Items listed in a dataset:
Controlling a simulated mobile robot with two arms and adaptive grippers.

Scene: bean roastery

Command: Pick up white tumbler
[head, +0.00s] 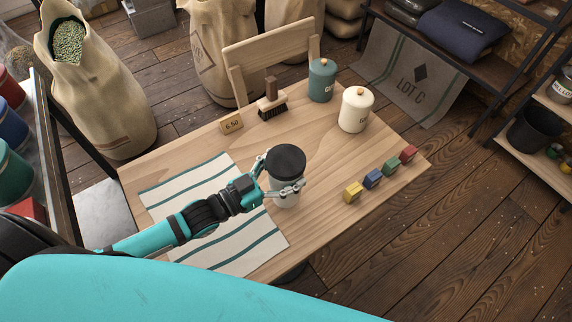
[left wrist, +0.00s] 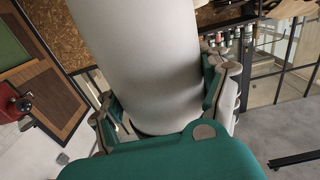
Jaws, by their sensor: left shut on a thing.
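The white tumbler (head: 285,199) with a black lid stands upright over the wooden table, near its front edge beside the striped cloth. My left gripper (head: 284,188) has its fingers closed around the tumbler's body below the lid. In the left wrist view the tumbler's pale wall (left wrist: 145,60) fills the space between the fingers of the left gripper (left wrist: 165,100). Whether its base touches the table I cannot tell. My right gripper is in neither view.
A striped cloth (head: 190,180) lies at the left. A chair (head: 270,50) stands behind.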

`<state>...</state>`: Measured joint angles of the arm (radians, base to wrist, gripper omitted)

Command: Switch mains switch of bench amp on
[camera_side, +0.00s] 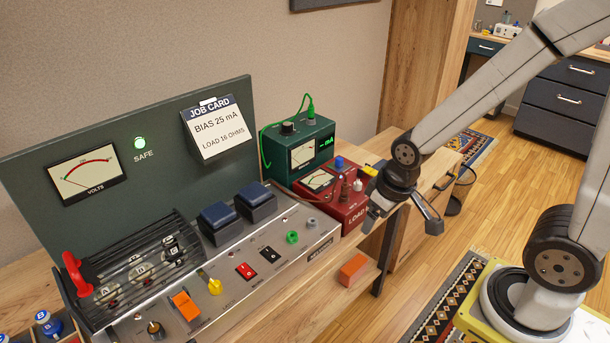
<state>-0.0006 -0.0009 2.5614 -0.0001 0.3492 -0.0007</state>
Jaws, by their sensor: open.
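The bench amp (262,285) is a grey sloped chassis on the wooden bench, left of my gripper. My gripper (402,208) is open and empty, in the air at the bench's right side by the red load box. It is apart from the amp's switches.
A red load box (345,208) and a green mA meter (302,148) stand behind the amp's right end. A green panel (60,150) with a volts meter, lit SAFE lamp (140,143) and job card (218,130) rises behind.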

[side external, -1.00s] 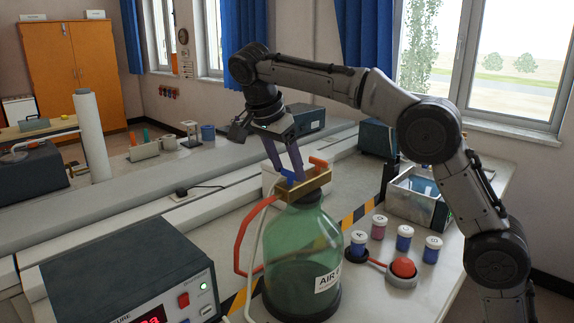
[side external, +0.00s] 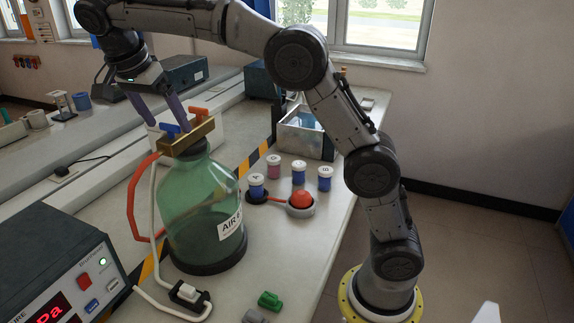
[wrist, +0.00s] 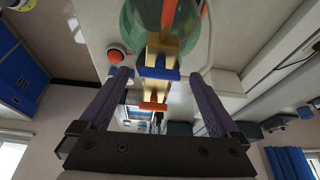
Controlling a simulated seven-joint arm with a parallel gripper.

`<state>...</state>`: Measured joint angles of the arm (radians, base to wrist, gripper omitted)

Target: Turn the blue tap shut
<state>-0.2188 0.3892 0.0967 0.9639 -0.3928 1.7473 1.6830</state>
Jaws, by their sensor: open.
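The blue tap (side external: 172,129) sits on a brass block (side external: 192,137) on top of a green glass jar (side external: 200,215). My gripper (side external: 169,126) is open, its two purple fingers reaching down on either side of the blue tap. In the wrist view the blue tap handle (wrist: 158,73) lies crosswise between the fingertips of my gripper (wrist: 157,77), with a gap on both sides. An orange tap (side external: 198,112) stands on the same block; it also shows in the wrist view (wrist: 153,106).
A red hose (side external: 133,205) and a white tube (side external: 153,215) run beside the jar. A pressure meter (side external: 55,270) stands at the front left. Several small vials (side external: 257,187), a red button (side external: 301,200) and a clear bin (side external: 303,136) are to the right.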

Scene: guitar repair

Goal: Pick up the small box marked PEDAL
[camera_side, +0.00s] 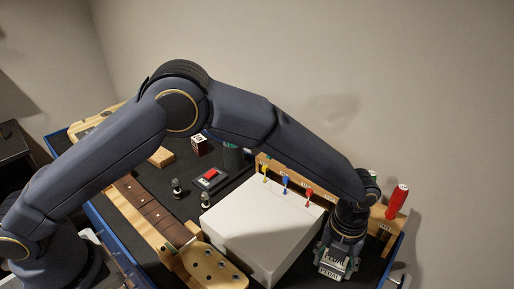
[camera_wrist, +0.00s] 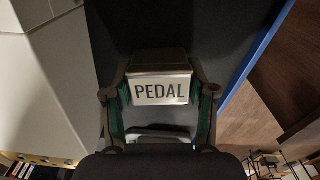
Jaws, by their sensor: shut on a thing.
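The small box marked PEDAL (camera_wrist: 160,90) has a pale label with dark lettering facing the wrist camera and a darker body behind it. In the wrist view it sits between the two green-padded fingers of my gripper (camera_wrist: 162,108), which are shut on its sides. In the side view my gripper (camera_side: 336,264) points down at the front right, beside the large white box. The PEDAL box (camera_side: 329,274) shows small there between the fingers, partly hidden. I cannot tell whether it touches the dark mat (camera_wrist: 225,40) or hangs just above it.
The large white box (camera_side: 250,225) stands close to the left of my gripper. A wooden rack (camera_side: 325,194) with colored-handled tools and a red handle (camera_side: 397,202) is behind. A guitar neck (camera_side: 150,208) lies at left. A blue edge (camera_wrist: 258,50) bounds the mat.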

• YOUR INSTRUCTIONS: Repeat only the lines from the one holding "[side external, -1.00s]" to the one holding "[camera_wrist, +0.00s]", both ends included, and drop the images.

• OUTPUT FOR THIS EXERCISE:
[side external, -1.00s] 
[side external, +0.00s] 
[wrist, +0.00s] 
Controlling a simulated seven-joint arm with a parallel gripper.

`<state>...</state>`: Measured joint angles of the arm (radians, base to wrist, gripper omitted)

Target: Turn the blue tap shut
<state>-0.2188 0.3892 0.0967 0.9639 -0.3928 1.7473 1.6830</state>
Jaws, by their sensor: open.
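The blue tap (side external: 172,129) sits on a brass block (side external: 192,137) on top of a green glass jar (side external: 200,215). My gripper (side external: 169,126) is open, its two purple fingers reaching down on either side of the blue tap. In the wrist view the blue tap handle (wrist: 158,73) lies crosswise between the fingertips of my gripper (wrist: 157,77), with a gap on both sides. An orange tap (side external: 198,112) stands on the same block; it also shows in the wrist view (wrist: 153,106).
A red hose (side external: 133,205) and a white tube (side external: 153,215) run beside the jar. A pressure meter (side external: 55,270) stands at the front left. Several small vials (side external: 257,187), a red button (side external: 301,200) and a clear bin (side external: 303,136) are to the right.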

Scene: guitar repair

Goal: Pick up the small box marked PEDAL
[camera_side, +0.00s] 
[camera_wrist, +0.00s] 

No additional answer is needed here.